I would like to create a community of inexperienced developers(with < 2 years of experience) so I can offer them mentorship.
If we extend the "why more than one tutorial" premise of the question, why would you want to mentor people when they can already find tutorials online?
Extending it even further, why do schools even have teachers when the students already have the school books in their possesions?
The answer to that question, much like the answer to the premise of your posted question, is that guidance is a personalized trajectory, and an online article cannot adapt itself based on a student's understanding.
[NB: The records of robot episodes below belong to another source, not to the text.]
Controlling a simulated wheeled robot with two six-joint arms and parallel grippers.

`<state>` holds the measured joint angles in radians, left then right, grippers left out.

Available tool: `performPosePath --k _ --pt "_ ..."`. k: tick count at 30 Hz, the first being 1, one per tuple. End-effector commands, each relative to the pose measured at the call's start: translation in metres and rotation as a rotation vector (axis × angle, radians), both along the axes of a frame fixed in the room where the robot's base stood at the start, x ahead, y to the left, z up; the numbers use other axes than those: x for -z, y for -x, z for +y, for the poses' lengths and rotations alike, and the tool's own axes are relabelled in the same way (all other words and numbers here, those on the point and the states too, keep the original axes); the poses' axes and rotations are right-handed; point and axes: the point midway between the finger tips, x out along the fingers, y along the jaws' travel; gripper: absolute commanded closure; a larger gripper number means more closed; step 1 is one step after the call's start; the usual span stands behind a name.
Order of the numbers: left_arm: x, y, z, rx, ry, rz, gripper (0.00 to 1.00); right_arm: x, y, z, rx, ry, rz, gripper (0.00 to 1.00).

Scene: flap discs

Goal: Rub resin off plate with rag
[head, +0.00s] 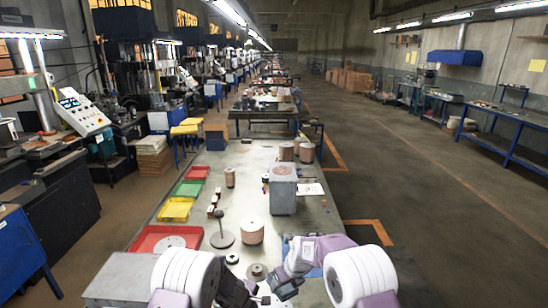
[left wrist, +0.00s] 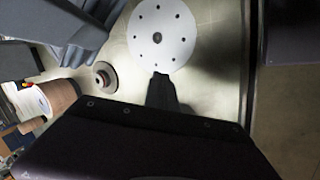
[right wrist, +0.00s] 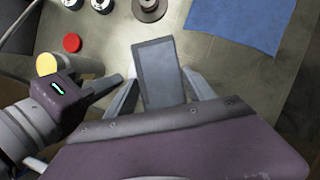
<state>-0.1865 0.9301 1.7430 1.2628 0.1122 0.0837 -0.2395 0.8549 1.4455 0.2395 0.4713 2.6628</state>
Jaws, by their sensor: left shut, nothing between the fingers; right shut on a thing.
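A blue rag (right wrist: 237,22) lies flat on the table in the right wrist view; a bit of it shows in the head view (head: 314,272) behind my right arm. My right gripper (right wrist: 160,85) is shut on a dark grey rectangular slab (right wrist: 158,70) with a paler edge; I cannot tell whether it is the plate, and no resin is distinguishable. My left gripper (left wrist: 162,82) is shut and empty, its tip beside a white disc (left wrist: 160,35) with several holes. In the right wrist view my left gripper (right wrist: 112,88) points toward the slab, left of it. The rag appears untouched.
A dark flanged disc (left wrist: 103,77) and a brown spool (left wrist: 50,98) stand near the left gripper. Red (head: 148,240), yellow (head: 176,209) and green (head: 188,188) trays line the table's left edge. A grey box (head: 283,192) stands further back.

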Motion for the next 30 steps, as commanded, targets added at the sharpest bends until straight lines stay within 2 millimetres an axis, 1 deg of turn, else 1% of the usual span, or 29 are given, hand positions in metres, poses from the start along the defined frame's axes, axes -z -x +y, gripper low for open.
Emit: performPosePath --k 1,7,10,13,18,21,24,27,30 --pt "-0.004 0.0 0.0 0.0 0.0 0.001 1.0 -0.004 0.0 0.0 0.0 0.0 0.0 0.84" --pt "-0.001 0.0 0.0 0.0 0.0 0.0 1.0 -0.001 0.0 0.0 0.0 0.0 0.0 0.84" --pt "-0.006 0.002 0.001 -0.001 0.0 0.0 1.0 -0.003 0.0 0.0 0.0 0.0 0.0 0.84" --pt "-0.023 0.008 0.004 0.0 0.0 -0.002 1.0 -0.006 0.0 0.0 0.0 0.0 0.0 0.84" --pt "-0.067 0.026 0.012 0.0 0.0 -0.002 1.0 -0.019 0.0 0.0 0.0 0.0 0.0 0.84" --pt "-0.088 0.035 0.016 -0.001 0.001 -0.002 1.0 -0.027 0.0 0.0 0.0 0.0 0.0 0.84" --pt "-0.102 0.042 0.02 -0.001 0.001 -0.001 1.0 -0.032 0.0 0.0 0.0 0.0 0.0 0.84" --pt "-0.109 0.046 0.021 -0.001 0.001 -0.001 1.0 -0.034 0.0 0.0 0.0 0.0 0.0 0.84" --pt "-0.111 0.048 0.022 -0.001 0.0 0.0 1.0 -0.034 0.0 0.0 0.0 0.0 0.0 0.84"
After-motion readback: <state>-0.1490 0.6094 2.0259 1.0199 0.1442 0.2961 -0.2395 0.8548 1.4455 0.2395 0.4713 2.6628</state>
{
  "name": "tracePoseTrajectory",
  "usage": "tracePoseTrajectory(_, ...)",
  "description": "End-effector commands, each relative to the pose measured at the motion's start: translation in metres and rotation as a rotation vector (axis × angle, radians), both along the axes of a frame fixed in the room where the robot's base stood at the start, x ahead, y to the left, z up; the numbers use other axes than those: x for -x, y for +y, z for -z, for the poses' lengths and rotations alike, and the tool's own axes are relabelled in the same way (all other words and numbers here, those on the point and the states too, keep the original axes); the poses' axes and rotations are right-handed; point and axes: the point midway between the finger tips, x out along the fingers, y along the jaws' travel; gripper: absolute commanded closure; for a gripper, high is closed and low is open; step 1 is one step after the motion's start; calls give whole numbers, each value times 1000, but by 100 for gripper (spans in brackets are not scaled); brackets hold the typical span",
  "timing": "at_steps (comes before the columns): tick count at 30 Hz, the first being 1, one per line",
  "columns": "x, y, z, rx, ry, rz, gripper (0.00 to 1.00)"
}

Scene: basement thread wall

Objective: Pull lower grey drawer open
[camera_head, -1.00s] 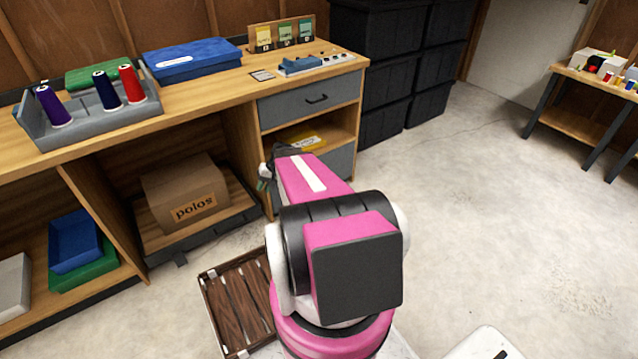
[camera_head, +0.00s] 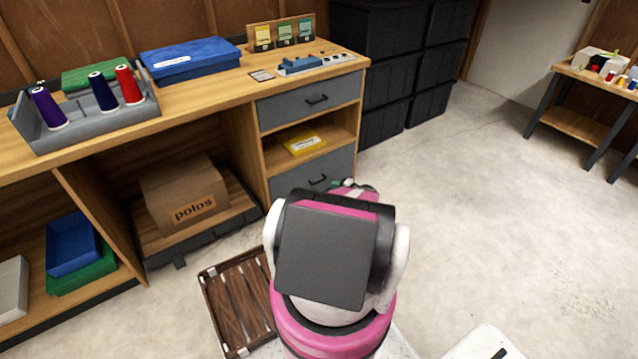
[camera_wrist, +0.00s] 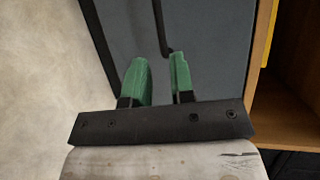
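The lower grey drawer (camera_head: 290,183) is in the bench's right-hand unit and looks shut, with its lower part hidden behind my arm. Its black bar handle (camera_head: 318,180) faces out, and in the wrist view the handle (camera_wrist: 160,25) runs up from just beyond my fingertips. The grey drawer front (camera_wrist: 215,50) fills the middle of that view. My gripper (camera_wrist: 159,62) has green fingers set apart with an empty gap between them. The handle's near end lines up with this gap. In the head view my gripper is mostly hidden behind my arm.
An upper grey drawer (camera_head: 305,102) is shut above an open shelf holding a yellow packet (camera_head: 303,142). A cardboard box (camera_head: 183,193) stands on a low shelf at left. A slatted wooden crate (camera_head: 238,300) lies on the floor.

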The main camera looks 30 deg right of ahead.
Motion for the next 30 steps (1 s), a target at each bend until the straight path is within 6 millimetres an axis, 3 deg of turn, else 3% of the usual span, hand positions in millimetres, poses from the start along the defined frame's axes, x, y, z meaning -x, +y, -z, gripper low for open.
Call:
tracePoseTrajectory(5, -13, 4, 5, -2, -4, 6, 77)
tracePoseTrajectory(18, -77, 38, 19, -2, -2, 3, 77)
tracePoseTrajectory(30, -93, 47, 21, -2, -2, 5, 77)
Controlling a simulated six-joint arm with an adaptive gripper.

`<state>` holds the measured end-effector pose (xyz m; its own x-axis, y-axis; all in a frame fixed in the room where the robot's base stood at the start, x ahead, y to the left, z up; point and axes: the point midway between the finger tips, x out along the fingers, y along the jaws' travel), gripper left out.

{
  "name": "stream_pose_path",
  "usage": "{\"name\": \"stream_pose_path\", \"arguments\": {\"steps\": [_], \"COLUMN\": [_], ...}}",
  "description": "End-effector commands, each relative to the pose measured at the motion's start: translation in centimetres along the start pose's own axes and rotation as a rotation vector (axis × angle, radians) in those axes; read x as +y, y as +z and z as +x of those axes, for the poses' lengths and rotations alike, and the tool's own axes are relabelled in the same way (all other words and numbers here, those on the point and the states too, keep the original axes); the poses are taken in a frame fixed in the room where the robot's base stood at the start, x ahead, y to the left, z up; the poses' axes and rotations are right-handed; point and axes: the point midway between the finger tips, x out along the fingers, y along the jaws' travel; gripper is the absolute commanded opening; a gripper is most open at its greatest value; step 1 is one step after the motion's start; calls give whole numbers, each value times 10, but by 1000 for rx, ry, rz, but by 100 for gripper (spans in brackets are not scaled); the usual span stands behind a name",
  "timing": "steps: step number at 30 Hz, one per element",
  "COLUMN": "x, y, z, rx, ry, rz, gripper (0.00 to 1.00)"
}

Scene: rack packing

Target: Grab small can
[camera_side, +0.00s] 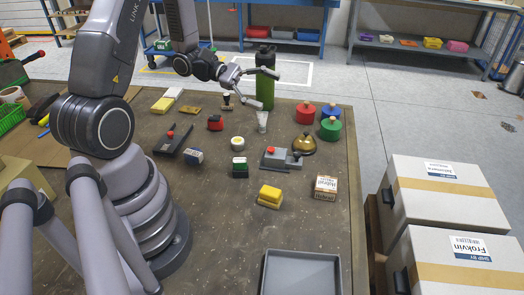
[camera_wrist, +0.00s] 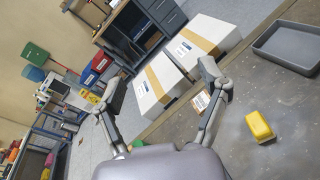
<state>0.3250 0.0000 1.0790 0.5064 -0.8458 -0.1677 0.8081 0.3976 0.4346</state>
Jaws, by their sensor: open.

Letting students figure it out for themselves, while not technically impossible, is going to throw students in the deep end (being unable to separate beginner and advanced topics creates a lot of confusion).
For example, I can tell them to read about SOLID principles or design patterns and then if they don't understand clearly I can help them.
It seems like you are taking the "throw them in the deep end" approach, and plan to only teach them when they struggle in the deep end. That's not a judgment, just an observation. It's a valid teaching technique (as a student this is exactly what works best for me).
Using that approach, it makes sense to rely more on existing articles than to manually rewrite them, as your immediate focus is on autodidactism, as this immediately teaches the student to find their own resources.